Saturday’s Wall Street Journal features a letter to the editor from none other than Neil Armstrong, in response to an article from earlier this month about deliberations President-elect Obama’s transition team is making on the future of NASA’s exploration architecture. (Both links may require a WSJ.com subscription.) Armstrong seems particularly concerned that the transition team would make a decision about accelerating Constellation, revamping the program, and/or extending the life of the shuttle:
I certainly hope that isn’t accurate, in that the transition team should play no part in such decisions. While these men and women are experienced and enthusiastic space program veterans, they are neither aerospace engineers nor former program managers and cannot be sufficiently knowledgeable to make choices in the technical arena.
It’s not at all clear, though, that the team is making any decisions, as opposed to simply gathering information and making recommendations for the new administration.
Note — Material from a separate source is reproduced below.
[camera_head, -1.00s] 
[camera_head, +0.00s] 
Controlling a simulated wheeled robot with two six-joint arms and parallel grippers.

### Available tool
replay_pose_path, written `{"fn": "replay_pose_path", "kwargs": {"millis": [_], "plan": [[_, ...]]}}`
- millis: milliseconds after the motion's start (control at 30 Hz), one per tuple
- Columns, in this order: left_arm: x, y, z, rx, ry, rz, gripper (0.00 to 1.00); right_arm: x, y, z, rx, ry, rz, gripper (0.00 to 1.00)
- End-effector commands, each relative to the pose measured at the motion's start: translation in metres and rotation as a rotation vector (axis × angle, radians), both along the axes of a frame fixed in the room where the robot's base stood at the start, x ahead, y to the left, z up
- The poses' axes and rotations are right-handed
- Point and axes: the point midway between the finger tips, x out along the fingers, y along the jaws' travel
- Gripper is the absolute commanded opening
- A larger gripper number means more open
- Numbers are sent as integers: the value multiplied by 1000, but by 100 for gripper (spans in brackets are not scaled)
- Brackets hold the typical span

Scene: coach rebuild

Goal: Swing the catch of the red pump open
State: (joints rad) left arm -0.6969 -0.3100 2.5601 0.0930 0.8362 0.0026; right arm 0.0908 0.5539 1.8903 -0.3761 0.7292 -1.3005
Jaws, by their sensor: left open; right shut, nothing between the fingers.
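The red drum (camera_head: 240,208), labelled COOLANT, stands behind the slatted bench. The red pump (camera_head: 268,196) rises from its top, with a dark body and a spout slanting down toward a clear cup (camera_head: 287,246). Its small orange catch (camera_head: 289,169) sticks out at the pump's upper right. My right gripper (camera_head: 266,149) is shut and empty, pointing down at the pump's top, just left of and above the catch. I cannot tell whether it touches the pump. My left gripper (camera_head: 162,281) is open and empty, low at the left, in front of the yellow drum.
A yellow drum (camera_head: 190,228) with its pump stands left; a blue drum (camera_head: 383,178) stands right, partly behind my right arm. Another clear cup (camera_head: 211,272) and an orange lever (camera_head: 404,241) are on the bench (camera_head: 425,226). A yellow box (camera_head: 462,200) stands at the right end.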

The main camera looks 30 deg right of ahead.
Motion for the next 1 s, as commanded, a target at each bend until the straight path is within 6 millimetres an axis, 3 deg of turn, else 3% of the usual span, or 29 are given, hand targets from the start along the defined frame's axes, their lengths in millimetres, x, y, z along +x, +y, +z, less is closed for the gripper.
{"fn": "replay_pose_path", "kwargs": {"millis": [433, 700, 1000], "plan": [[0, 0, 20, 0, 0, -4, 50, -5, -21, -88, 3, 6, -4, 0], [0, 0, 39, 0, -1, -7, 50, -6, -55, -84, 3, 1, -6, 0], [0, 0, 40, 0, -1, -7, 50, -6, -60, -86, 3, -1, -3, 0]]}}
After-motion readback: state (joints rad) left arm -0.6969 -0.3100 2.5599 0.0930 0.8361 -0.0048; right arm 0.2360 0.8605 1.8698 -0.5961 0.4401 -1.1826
Armstrong has no problems with allowing the new president to make those decisions, and states that, contrary to a report earlier this month in the Orlando Sentinel, he should have no problem getting the technical information from NASA needed to make that decision:
He should have no difficulty receiving high-quality information from NASA. Engineers are painfully honest and insist on presenting any assumptions used in their decision process. Therefore a conclusion can only be challenged when an erroneous assumption can be identified. Because this approach is somewhat unfamiliar in business and politics, its importance is often overlooked.
Finally, while not explicitly calling for Mike Griffin to remain as administrator, he does endose, in general terms, agency management:
NASA’s management is very strong and its engineering and scientific talent extraordinary. I believe they can be counted on to deliver new knowledge, excitement and inspiration as they continue their expansion of the human boundary.